(Dataset entries)
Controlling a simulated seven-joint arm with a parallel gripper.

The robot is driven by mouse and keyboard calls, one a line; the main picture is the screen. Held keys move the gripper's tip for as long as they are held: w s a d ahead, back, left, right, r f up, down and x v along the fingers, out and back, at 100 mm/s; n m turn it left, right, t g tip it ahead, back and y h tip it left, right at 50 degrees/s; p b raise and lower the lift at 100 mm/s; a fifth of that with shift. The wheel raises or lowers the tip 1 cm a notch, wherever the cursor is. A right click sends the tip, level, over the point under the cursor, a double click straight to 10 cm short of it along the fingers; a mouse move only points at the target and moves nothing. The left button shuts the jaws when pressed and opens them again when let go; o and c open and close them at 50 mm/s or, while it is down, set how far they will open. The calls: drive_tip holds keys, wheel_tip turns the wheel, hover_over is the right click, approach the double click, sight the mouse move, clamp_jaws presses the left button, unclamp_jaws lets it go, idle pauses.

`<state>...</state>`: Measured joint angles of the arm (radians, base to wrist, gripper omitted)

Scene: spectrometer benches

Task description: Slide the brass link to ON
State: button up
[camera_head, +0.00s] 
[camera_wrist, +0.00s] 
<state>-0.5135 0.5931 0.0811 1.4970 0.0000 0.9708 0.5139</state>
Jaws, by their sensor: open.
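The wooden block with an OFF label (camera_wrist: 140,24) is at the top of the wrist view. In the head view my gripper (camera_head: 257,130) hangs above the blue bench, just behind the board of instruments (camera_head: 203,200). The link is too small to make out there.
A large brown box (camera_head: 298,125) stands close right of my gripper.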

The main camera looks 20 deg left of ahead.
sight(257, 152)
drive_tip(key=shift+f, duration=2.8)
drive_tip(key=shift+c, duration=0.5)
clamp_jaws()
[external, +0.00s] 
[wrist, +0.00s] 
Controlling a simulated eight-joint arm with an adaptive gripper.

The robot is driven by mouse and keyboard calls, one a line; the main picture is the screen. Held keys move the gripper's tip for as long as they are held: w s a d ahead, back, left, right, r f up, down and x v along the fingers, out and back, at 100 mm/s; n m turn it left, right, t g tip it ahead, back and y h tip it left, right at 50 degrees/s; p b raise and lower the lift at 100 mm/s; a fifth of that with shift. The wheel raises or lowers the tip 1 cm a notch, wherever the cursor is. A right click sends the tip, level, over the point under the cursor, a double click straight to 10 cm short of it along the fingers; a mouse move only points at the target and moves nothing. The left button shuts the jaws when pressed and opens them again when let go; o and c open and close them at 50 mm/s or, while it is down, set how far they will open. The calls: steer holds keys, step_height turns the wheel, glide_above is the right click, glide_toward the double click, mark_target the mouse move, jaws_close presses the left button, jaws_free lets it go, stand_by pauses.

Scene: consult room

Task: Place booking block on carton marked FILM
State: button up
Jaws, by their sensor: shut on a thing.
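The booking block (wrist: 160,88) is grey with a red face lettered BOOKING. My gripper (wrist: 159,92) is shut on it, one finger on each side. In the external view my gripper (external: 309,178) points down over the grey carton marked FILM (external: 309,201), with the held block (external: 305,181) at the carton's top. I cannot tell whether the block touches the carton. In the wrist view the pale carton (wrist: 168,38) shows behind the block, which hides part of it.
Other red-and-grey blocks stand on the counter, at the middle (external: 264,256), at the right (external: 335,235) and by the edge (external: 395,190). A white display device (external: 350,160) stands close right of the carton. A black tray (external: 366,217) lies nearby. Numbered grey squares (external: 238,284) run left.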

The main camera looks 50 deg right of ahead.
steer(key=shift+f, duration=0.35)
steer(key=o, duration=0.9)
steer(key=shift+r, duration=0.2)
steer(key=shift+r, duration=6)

**DESCRIPTION OF THE TASK:** Looking at the records above, tally the lines holding "Controlling" and reply with that number only.

**PROBLEM SOLUTION:** 2